NEW YORK — As the crowd counted down, Magic Johnson pulled a large silver lever jutting from a box labeled “ASPIRE.” With that, his new cable network went live.
Then stagehands whisked the contraption off the dais at Aspire’s gala premiere party Wednesday night. The switch was just a prop, of course, connected to nothing.
But Mr. Johnson’s ties to the black community are direct and strong, and the basketball great and business tycoon is leveraging his clout and good name to launch Aspire.
“We have a big platform for African-American work,” Mr. Johnson told the gathering. “Family-driven content, positive images of African-Americans — that’s what we want that platform for!”
Big aspirations, indeed, as Aspire makes its debut. Initially it’s available in about 7 million homes and in 16 of the top 25 markets for blacks, including New York, Atlanta, Chicago and Washington, D.C. It can be seen by some customers served by Time Warner Cable Inc. and Comcast Corp. Comcast, the nation’s largest cable operator, is introducing the minority-oriented Aspire as part of an agreement struck with the Federal Communications Commission when the company purchased NBC Universal.
Aspire’s reach is expected grow to 12 million homes by year’s end, to 20 million to 30 million homes by the end of 2013, and to 40 million homes within two years, Mr. Johnson said.
“Focus groups told us African-Americans want more family content on TV,” he said a few hours before the party. “If they would have told me, ‘We don’t need another channel, there’s not an opportunity for you,’ we wouldn’t be sitting here.”
Seated in a raised director’s chair whose exaggerated height seemed made to order for the towering former L.A. Lakers point guard, Mr. Johnson spoke with a reporter in an NBC green room during a busy day of meetings and media appearances.
“I wouldn’t get into this if I didn’t feel there was an opportunity,” he continued. “That’s what I do. I look for opportunities.”
Mr. Johnson doesn’t dismiss the growing roster of other networks targeting black viewers.
“BET dominates the young people and does a great job,” he said. “TV One skews a little older. We’re gonna skew older than both of them. Blacks want options; they want variety, like everybody else. There’ll be enough viewers for all of us. So everybody wins.”
He said Aspire is aiming for black families with a slate of enlightening and positive programming — the sort of fare everyone can gather in the living room to watch, “the way I grew up.”
Aspire will air movies, documentaries, music and comedy as well as faith and inspirational programs.

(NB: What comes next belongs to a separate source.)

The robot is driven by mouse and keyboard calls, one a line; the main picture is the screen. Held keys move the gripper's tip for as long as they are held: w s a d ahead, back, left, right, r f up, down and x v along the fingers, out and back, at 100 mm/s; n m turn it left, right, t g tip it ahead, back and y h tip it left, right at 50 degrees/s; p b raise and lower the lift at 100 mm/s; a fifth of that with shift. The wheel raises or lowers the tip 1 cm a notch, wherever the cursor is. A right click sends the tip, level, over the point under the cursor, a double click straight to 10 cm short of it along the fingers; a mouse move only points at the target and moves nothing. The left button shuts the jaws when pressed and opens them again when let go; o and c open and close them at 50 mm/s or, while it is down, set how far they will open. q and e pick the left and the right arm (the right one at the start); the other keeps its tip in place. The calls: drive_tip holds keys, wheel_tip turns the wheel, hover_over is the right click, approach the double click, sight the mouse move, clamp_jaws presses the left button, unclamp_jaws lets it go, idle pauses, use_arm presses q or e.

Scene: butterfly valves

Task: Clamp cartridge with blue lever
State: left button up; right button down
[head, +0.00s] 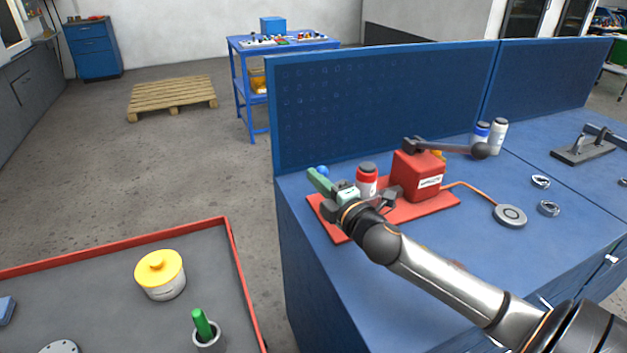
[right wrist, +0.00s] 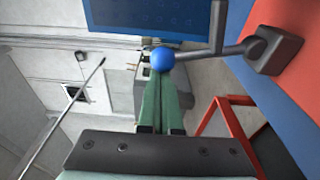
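The blue lever is a dark grey bar (right wrist: 238,48) with a blue ball knob (right wrist: 163,60), turning out from a dark block (right wrist: 275,50) in the right wrist view. Its blue knob (head: 322,171) also shows in the head view, at the left end of the red base plate (head: 430,210). My left gripper is out of view.
A red box (head: 417,176) with a black lever (head: 440,147) stands right of the cartridge. A grey disc (head: 510,215) and metal rings lie right. A blue panel (head: 385,100) closes the bench's back.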

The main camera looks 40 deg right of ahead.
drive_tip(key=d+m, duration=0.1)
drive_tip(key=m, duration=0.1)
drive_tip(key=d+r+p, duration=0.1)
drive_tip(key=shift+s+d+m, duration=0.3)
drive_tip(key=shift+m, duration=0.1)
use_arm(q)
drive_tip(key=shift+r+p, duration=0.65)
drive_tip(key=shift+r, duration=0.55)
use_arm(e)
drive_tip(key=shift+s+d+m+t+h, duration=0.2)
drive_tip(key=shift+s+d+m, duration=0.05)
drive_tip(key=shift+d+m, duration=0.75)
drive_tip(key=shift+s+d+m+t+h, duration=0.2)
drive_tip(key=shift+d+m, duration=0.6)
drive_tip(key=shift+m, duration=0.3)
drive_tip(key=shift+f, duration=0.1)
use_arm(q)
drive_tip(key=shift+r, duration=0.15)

Initially, the schedule consists of acquisitions, including long-ago series such as “The Bill Cosby Show,” “I Spy,” “Julia” and “The Flip Wilson Show.” The network promises documentaries chronicling real-life events, people and places that shaped black history. Movies include “Shaft,” “Bird,” “Sarafina!” and “Lilies of the Field.”
Eventually, Aspire plans to create its own programming. For that, Mr. Johnson said he hopes to tap black artists ranging from young up-and-comers to the likes of Spike Lee and Tyler Perry.